Kampanye pemilihan kepala daerah sebetulnya telah diatur secara detail oleh KPU. Dalam Peraturan KPU No. 14/2010 tentang Pedoman Teknis Kampanye, ditegaskan pula bahwa pejabat yang ikut kampanye kepala daerah, kendati ia bukan calon, harus mengajukan cuti. Masalahnya, berbeda dengan PP No. 14/2009, peraturan KPU ini tidak mengatur apakah cuti tetap perlu diajukan bila berkampanye pada hari libur.
Bolongnya aturan itu tentu akan menyulitkan pelaksanaannya. Apalagi peraturan KPU tidak memuat sanksi tegas bagi pasangan atau pejabat yang melanggar aturan itu. Kelemahan lain, tidak ada tata cara pengajuan cuti untuk kampanye pemilihan kepala daerah.

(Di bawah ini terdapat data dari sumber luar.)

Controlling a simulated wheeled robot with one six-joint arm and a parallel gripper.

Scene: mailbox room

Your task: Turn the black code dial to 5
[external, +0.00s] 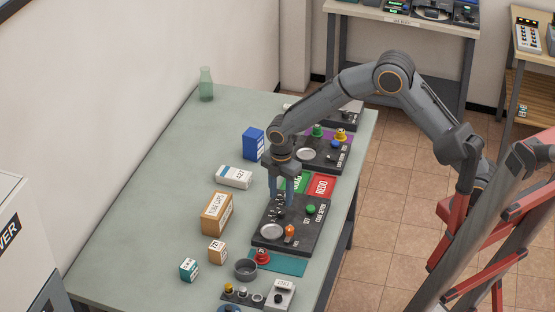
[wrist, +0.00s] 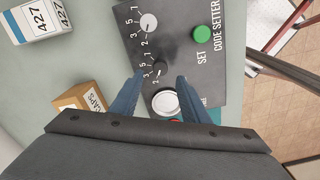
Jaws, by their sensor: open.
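The black code dial (wrist: 160,69) sits on the dark code setter panel (wrist: 180,15) in the wrist view. The numbers 7, 5, 3 and 2 run around its left side. I cannot tell which one it points to. My gripper (wrist: 161,77) is open, with its fingertips at the left and right of the dial; contact cannot be made out. A pale grey dial (wrist: 149,22) with its own numbers lies just above the black one. In the external view my gripper (external: 281,201) points down over the panel (external: 300,240); the black dial is not clear there.
On the panel are a green button (wrist: 201,40) and a round silver disc (wrist: 165,103); an orange knob (external: 290,231) shows in the external view. Boxes (external: 217,212) stand left of the panel. Red and green mats (external: 321,184) and another panel (external: 320,165) lie behind it.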

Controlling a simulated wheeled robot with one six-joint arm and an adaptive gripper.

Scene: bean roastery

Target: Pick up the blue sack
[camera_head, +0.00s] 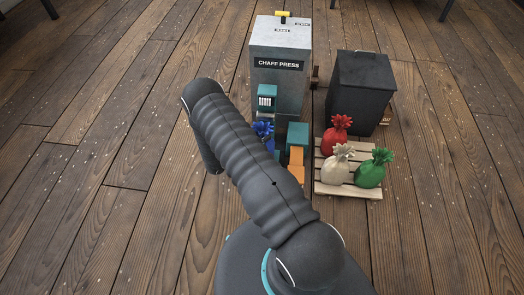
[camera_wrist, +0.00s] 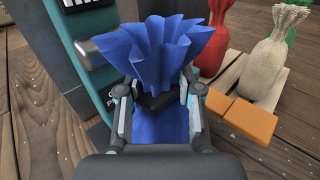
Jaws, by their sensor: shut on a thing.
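The blue sack shows its ruffled top (camera_wrist: 155,45) large in the wrist view. My gripper (camera_wrist: 158,98) is shut on it, with one finger on each side of its neck. More blue cloth shows between the fingers below the neck. In the head view only a small part of the blue sack (camera_head: 263,129) shows in front of the chaff press; my arm hides the rest and hides my gripper. I cannot tell whether the sack's base touches anything.
The grey chaff press (camera_head: 279,85) stands behind the sack. An orange part (camera_head: 297,165) lies to the sack's right. A wooden pallet (camera_head: 340,189) holds red (camera_head: 335,141), cream (camera_head: 337,168) and green (camera_head: 371,172) sacks. A dark bin (camera_head: 360,90) stands behind it. The floor at left is clear.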

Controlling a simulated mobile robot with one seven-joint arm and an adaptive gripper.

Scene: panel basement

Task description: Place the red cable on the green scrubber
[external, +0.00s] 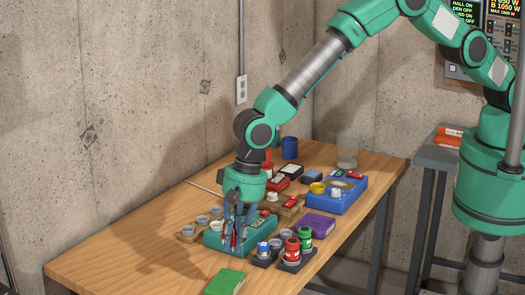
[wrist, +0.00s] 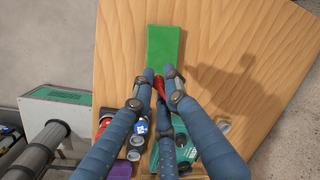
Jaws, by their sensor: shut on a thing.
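The green scrubber (external: 225,282) is a flat green block on the wooden table near its front edge. In the wrist view it (wrist: 163,46) lies just beyond my fingertips. My gripper (external: 235,240) hangs over the teal box, fingers pointing down. In the wrist view my gripper (wrist: 160,76) has its blue fingers closed around a small red thing, which looks like the red cable (wrist: 160,89). The fingers hide most of the cable. In the external view a bit of red (external: 234,238) shows between the fingers. The scrubber's top is bare.
A teal box (external: 258,222) stands behind the scrubber. Red, green and blue-capped jars (external: 292,250) stand to its right. A purple box (external: 316,226) and a blue tray (external: 352,192) are farther back. The table's left front (external: 120,265) is clear.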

Sepantasnya urusan cuti kampanye pemilihan kepala daerah diatur dalam peraturan pemerintah. KPU tentu tidak berwenang mengatur tata cara pejabat mengajukan cuti kepada atasannya karena bukan urusan pemilu, melainkan masalah tertib pemerintahan. Sebelum ada aturan yang terang-benderang, para pejabat tentu akan kebingungan pula jika ingin ikut kampanye pemilihan kepala daerah seperti dialami Jokowi.